Rows from a robot dataset
--------

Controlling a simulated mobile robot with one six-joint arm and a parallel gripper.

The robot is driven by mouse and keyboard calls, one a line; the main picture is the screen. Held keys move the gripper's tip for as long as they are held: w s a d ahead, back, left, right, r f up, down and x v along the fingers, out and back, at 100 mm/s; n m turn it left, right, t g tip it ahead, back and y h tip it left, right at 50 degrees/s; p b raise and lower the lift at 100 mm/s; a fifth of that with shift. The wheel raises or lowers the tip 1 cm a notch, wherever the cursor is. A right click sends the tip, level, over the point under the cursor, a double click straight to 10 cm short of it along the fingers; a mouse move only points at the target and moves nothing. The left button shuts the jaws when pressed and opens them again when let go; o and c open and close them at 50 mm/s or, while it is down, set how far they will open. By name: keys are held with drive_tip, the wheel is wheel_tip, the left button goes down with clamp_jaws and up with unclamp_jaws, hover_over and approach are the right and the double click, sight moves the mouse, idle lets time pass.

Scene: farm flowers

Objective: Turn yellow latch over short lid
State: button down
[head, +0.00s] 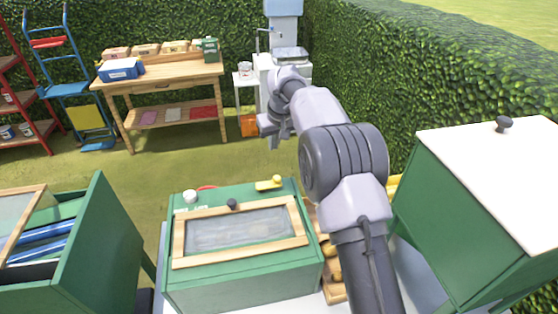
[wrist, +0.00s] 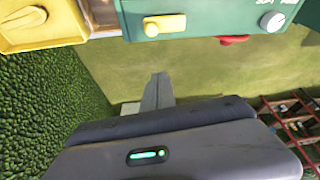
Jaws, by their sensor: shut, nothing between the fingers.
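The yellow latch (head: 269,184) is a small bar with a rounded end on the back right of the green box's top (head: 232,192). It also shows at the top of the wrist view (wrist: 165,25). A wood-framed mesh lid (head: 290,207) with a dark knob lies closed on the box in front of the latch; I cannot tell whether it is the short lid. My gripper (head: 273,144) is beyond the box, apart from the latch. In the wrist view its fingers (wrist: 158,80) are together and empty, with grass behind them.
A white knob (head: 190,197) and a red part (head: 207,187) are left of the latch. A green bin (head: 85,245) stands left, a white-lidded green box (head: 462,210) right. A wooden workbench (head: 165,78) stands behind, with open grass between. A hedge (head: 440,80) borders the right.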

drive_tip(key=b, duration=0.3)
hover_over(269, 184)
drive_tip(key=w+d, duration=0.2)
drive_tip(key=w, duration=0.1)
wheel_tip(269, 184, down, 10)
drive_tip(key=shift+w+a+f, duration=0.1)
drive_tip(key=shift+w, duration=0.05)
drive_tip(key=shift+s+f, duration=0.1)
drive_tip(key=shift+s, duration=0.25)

--------

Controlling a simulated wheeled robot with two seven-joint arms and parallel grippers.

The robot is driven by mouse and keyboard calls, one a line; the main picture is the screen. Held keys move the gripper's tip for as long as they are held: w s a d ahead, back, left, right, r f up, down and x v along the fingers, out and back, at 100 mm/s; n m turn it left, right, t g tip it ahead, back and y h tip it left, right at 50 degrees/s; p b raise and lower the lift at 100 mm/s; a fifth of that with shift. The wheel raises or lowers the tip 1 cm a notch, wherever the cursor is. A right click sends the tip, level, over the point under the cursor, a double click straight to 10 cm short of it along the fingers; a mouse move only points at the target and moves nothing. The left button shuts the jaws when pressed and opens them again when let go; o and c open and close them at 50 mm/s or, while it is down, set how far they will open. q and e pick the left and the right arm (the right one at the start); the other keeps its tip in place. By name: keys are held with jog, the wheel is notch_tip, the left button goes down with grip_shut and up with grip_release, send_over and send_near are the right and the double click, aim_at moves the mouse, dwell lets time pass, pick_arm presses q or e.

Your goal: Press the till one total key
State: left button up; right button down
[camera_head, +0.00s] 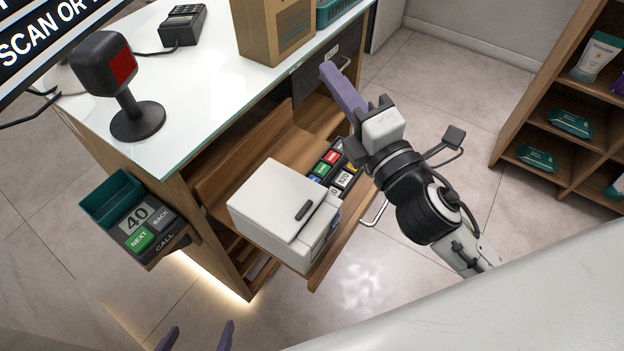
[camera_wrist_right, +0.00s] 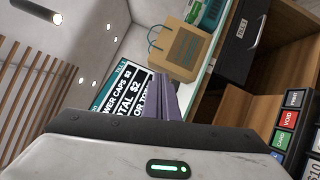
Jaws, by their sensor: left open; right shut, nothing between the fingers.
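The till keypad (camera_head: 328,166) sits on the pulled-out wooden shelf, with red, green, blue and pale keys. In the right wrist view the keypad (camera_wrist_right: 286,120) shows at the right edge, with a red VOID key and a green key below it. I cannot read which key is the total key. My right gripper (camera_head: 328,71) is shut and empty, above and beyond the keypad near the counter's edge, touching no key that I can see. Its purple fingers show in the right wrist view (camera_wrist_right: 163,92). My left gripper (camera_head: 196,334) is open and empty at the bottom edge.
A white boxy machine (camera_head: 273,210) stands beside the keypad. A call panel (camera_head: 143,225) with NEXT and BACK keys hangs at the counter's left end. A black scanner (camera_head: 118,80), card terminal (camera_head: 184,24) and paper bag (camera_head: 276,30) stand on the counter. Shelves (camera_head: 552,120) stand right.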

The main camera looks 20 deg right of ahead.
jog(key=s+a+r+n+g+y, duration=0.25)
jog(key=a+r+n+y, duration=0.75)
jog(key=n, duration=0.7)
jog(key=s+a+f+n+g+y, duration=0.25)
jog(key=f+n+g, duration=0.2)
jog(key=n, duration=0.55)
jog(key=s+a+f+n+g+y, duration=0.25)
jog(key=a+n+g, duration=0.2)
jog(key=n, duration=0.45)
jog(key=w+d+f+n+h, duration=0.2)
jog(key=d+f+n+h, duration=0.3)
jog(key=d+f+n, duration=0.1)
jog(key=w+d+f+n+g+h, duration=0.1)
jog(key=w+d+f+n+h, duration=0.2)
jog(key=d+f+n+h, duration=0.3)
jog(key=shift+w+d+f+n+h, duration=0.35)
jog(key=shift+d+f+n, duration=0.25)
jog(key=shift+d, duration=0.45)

--------

> **SET TASK**
Filter the records above for lines containing the word "parallel", and copy those lines.

> **EXERCISE RESPONSE**
Controlling a simulated mobile robot with one six-joint arm and a parallel gripper.
Controlling a simulated wheeled robot with two seven-joint arms and parallel grippers.

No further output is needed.